Over my time working in economic development, I’ve come to recognize that thriving communities all pay close attention to meeting the expectations of people in the areas of education and health care. You won’t move your family to an area that does not meet your expectations in education and health care. What makes this more challenging is that our expectations have changed over time. With 75% of parents working, we now expect our schools to offer before-school programs and after-school programs. Meeting these growing expectations requires additional resources.
Child care providers are struggling
When I step back and think about the importance of early childhood learning, I’m struck with some scary facts. In a survey that was conducted with more than 1,600 child care providers in Nebraska we learned that child care providers are struggling with low pay, no health or retirement plans, uneven preparation and stress. We are trusting our most important asset, our kids, with people struggling with these challenges.
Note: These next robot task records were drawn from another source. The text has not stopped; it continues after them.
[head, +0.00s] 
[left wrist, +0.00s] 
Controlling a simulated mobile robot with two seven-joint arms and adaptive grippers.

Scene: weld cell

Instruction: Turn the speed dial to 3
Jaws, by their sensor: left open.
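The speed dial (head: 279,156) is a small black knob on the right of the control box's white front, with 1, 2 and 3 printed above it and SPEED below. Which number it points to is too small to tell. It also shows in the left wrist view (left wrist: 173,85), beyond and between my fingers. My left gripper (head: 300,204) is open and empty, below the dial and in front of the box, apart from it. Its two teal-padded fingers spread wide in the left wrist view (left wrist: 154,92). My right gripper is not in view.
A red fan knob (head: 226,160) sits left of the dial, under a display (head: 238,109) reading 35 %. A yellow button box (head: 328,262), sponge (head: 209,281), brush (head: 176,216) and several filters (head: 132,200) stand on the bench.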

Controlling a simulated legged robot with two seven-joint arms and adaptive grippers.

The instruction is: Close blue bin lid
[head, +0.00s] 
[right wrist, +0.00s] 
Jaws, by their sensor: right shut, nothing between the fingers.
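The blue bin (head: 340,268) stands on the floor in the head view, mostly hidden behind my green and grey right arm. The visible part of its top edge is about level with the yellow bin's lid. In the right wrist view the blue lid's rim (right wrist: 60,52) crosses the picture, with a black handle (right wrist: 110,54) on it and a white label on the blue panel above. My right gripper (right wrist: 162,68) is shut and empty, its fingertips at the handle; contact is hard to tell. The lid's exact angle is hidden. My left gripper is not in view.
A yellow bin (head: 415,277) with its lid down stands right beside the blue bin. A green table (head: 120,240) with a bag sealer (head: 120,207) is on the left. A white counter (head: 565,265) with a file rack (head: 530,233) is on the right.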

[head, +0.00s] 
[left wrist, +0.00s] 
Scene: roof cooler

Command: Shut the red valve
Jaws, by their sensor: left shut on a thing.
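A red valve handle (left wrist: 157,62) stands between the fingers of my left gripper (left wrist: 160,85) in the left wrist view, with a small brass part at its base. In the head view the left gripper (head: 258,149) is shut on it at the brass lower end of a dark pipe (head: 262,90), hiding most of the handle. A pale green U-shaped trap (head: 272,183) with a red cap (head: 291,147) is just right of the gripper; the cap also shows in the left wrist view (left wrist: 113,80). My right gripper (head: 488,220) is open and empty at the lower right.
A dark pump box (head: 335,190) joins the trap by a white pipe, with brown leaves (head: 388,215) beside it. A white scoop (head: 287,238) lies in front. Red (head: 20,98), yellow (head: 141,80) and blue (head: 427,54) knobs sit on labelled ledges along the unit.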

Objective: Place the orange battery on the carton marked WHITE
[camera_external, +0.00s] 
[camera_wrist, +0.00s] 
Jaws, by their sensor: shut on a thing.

No doubt we can do better. Clearly this is a challenge that can only be met with new ideas and new methods. This past legislative session I introduced LB702, which would provide income tax credits to eligible child care employees and child care providers. While the bill did not pass this year, I believe innovative solutions to child care shortages like LB702 will be important to early childhood learning in the future and am confident of its eventual passage.
Human beings only react in one of three ways when faced with adversity. They choose to quit, blame or step up and accept the responsibility of working together for positive change. We can’t quit on our kids, and we know blame never solves a problem. Therefore, we only have one choice! I challenge each of us to STEP UP. As people, we are dreamers. I challenge each of us to dream big. But dreams are just dreams unless someone is willing to take action. Dream big, take action and together we can facilitate change. Remember, if we don’t start our kids off right, we get no second chance!